The first thing to remember about eating and driving is not to mix the two.

Trying to eat a sandwich when driving is just as dangerous and distracting as talking on a mobile phone. Eating and driving may not be a specific offence, but the police can prosecute drivers for not using due care and attention if their driving is affected by eating at the wheel.

Here are some dos and don'ts of eating while driving:

DO take regular stops every two hours to have a snack. This is a very good way to avoid fatigue, which is one of the biggest enemies of safe driving. When you stop, try to eat small amounts as they are more easily digested than large meals.

DON'T eat large meals. Large meals, especially ones that contain a lot of fat such as in chips and burgers, require much more effort from your stomach. This takes blood away from other parts of your body, which results in the tired feeling you experience after a large meal.

DO go lighter. Lighter foods such as salads, fruit and fish are a much wiser choice, as well as being healthier than fried foods. Eat slowly and give your body time to digest the food, so no quick pitstops.

DON'T be fooled into thinking chocolate is good for an energy boost. The problem with sweets and chocolates is that they offer a quick rush of energy that won’t last long and leave you feeling much the same as before.

Girl eating chocolate

DO eat breakfast. A good breakfast is the foundation to any day and this works for driving too.
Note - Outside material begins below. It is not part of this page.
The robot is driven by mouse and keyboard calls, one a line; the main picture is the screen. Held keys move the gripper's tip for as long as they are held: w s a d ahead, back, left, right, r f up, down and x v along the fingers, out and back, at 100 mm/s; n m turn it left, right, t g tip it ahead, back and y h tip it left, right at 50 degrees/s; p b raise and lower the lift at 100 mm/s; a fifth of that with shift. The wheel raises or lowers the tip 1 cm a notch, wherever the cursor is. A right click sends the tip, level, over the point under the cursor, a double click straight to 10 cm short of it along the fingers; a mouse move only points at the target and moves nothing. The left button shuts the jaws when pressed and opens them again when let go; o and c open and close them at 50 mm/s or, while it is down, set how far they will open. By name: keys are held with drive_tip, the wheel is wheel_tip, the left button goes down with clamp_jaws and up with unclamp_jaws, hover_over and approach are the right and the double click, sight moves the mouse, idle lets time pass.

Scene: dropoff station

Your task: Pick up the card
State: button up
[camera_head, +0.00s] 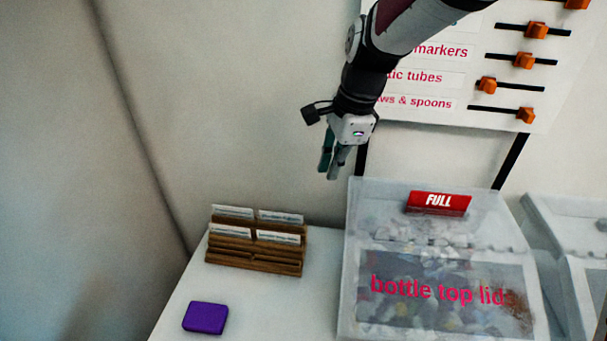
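Several white cards with small print stand in a wooden holder (254,262) on the white table. One of them is the back left card (232,211), and another is the front right card (278,237). A red sign card marked "FULL" (438,203) stands on the lid of a clear bin. My gripper (331,173) hangs in the air, pointing down, above and to the right of the wooden holder. It is apart from the cards, and nothing shows between its fingers. The fingers overlap in this view, so their opening is unclear.
A purple block (205,317) lies on the table (262,305) near its left edge. A clear bin labelled "bottle top lids" (356,262) stands right of the holder, with another bin (570,225) beyond it. A white board with orange sliders (524,61) rises behind.

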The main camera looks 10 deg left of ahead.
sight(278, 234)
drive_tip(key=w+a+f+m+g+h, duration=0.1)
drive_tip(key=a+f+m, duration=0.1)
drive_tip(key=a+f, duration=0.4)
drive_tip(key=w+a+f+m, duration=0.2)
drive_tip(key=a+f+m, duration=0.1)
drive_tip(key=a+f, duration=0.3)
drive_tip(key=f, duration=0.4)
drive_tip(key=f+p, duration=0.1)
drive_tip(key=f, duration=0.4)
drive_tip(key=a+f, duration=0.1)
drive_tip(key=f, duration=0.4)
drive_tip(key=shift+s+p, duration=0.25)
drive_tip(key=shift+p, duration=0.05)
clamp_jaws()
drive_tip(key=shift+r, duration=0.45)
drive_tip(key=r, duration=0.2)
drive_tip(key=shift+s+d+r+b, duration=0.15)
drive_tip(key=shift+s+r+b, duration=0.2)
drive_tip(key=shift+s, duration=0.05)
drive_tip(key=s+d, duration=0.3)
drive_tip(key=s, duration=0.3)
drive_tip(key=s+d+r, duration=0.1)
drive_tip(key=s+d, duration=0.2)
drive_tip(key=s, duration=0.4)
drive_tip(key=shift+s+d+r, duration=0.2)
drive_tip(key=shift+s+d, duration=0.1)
Give the full fry up a miss and head for cereal, yoghurt and fruit instead. Fruit is full of natural sugars that release energy slowly over a long period, which is ideal for staying alert when driving. Bananas, apples, oranges and blueberries are all excellent choices.

DO top up on caffeine. Caffeine is a tried and tested way to boost alertness when driving, but plan ahead and drink a coffee about 15 minutes before driving again. This gives the caffeine time to get into your system. However, don’t rely on coffee or energy drinks if you’re already tired as a proper break and sleep are the safest options to refresh you.

DON'T drink too much! Coffee is a diuretic, which means you will need to stop more often for comfort breaks, which is a good way to revitalise your energy and alertness. Also, drink plenty of water as dehydration causes fatigue and reduced reaction times.

DO chew. Another good way to stay focused when driving is to chew gum. This helps prevent yawning, which is a sign of tiredness and also causes your brain to become more tired. By chewing gum, you keep your mind occupied until you can pull in for a proper rest and food break.

Just as sports stars need to fuel their bodies with the best food, drivers can do the same to stay alert and safe. So, avoid the burger and chips and take the healthy option to be a driving athlete.